Data —
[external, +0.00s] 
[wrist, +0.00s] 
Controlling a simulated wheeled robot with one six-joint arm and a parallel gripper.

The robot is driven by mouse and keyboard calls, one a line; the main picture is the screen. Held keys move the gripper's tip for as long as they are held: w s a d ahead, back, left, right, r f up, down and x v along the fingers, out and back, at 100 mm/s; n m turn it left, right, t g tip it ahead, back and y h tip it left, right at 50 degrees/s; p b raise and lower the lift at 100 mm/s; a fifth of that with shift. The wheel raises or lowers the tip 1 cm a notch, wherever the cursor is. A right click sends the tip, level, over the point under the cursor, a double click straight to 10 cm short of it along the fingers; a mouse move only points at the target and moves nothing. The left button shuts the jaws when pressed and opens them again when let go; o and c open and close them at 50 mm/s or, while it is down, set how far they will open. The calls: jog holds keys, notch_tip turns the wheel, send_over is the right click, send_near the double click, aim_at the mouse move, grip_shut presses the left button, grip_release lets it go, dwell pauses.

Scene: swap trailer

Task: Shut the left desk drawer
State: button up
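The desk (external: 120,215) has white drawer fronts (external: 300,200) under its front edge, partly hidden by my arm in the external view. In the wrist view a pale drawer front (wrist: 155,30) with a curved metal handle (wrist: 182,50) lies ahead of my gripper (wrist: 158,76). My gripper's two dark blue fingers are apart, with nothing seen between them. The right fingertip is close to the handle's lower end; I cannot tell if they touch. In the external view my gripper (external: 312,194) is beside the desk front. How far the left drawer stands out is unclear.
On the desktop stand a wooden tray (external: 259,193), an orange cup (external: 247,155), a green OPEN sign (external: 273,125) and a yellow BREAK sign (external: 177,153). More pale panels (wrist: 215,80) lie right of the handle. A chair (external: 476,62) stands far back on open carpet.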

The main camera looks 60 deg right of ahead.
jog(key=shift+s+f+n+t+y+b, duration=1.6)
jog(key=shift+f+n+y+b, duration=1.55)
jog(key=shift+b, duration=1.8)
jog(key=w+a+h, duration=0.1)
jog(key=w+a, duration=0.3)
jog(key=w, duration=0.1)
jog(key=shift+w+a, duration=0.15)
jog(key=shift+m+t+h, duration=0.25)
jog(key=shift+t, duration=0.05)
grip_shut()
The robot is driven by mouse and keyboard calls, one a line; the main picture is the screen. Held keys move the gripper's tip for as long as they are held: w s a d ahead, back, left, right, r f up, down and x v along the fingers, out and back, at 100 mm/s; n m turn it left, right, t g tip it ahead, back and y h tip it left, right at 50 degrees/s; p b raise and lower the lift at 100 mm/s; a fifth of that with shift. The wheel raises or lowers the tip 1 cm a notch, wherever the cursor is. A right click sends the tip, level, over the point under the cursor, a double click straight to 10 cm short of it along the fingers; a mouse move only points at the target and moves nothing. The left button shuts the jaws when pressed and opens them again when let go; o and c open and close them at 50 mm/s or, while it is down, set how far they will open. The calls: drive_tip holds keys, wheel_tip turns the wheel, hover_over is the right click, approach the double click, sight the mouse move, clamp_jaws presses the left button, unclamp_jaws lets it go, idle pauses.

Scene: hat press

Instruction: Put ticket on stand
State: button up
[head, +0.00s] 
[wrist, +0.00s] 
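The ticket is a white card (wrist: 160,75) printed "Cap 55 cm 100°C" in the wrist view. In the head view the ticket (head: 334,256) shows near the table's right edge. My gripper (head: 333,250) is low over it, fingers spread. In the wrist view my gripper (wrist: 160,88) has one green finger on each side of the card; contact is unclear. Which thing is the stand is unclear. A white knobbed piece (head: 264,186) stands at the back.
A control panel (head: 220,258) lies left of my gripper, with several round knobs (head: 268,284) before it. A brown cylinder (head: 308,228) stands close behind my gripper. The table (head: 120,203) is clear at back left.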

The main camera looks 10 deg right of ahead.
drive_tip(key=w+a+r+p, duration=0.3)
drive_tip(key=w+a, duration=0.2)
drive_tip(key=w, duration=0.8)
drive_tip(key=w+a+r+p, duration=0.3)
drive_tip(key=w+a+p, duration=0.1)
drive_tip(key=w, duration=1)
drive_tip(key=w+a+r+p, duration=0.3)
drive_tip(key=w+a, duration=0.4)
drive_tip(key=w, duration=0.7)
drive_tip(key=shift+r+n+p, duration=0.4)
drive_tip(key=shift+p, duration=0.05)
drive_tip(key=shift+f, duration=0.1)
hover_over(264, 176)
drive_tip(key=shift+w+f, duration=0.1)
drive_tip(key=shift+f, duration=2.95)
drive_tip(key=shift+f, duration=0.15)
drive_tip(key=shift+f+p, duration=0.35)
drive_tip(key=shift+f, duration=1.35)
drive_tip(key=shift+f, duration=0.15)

Work required — Using the data above, output each line exactly.

Task output —
[external, +0.00s] 
[wrist, +0.00s] 
Controlling a simulated wheeled robot with one six-joint arm and a parallel gripper.

The robot is driven by mouse and keyboard calls, one a line; the main picture is the screen. Held keys move the gripper's tip for as long as they are held: w s a d ahead, back, left, right, r f up, down and x v along the fingers, out and back, at 100 mm/s; n m turn it left, right, t g tip it ahead, back and y h tip it left, right at 50 degrees/s; p b raise and lower the lift at 100 mm/s; a fifth of that with shift. The wheel raises or lowers the tip 1 cm a notch, wherever the cursor is. A right click sends the tip, level, over the point under the cursor, a double click straight to 10 cm short of it along the fingers; a mouse move only points at the target and moves nothing. The left button shuts the jaws when pressed and opens them again when let go; o and c open and close them at 50 mm/s or, while it is down, set how far they will open. The calls: jog holds keys, notch_tip turns the wheel, send_over is the right click, send_near the double click, aim_at the mouse move, grip_shut presses the left button, grip_release lets it go, dwell pauses.

Scene: swap trailer

Task: Shut the left desk drawer
State: button up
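The desk (external: 120,215) has white drawer fronts (external: 300,200) under its front edge, partly hidden by my arm in the external view. In the wrist view a pale drawer front (wrist: 155,30) with a curved metal handle (wrist: 182,50) lies ahead of my gripper (wrist: 158,76). My gripper's two dark blue fingers are apart, with nothing seen between them. The right fingertip is close to the handle's lower end; I cannot tell if they touch. In the external view my gripper (external: 312,194) is beside the desk front. How far the left drawer stands out is unclear.
On the desktop stand a wooden tray (external: 259,193), an orange cup (external: 247,155), a green OPEN sign (external: 273,125) and a yellow BREAK sign (external: 177,153). More pale panels (wrist: 215,80) lie right of the handle. A chair (external: 476,62) stands far back on open carpet.

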The main camera looks 60 deg right of ahead.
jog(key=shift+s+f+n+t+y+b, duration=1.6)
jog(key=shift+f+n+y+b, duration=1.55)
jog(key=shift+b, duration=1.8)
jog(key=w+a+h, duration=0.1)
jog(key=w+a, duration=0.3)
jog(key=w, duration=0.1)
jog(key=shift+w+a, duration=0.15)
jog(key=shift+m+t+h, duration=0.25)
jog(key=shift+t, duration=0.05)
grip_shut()
The robot is driven by mouse and keyboard calls, one a line; the main picture is the screen. Held keys move the gripper's tip for as long as they are held: w s a d ahead, back, left, right, r f up, down and x v along the fingers, out and back, at 100 mm/s; n m turn it left, right, t g tip it ahead, back and y h tip it left, right at 50 degrees/s; p b raise and lower the lift at 100 mm/s; a fifth of that with shift. The wheel raises or lowers the tip 1 cm a notch, wherever the cursor is. A right click sends the tip, level, over the point under the cursor, a double click straight to 10 cm short of it along the fingers; a mouse move only points at the target and moves nothing. The left button shuts the jaws when pressed and opens them again when let go; o and c open and close them at 50 mm/s or, while it is down, set how far they will open. The calls: drive_tip holds keys, wheel_tip turns the wheel, hover_over is the right click, approach the double click, sight the mouse move, clamp_jaws presses the left button, unclamp_jaws lets it go, idle pauses.

Scene: hat press

Instruction: Put ticket on stand
State: button up
[head, +0.00s] 
[wrist, +0.00s] 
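The ticket is a white card (wrist: 160,75) printed "Cap 55 cm 100°C" in the wrist view. In the head view the ticket (head: 334,256) shows near the table's right edge. My gripper (head: 333,250) is low over it, fingers spread. In the wrist view my gripper (wrist: 160,88) has one green finger on each side of the card; contact is unclear. Which thing is the stand is unclear. A white knobbed piece (head: 264,186) stands at the back.
A control panel (head: 220,258) lies left of my gripper, with several round knobs (head: 268,284) before it. A brown cylinder (head: 308,228) stands close behind my gripper. The table (head: 120,203) is clear at back left.

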The main camera looks 10 deg right of ahead.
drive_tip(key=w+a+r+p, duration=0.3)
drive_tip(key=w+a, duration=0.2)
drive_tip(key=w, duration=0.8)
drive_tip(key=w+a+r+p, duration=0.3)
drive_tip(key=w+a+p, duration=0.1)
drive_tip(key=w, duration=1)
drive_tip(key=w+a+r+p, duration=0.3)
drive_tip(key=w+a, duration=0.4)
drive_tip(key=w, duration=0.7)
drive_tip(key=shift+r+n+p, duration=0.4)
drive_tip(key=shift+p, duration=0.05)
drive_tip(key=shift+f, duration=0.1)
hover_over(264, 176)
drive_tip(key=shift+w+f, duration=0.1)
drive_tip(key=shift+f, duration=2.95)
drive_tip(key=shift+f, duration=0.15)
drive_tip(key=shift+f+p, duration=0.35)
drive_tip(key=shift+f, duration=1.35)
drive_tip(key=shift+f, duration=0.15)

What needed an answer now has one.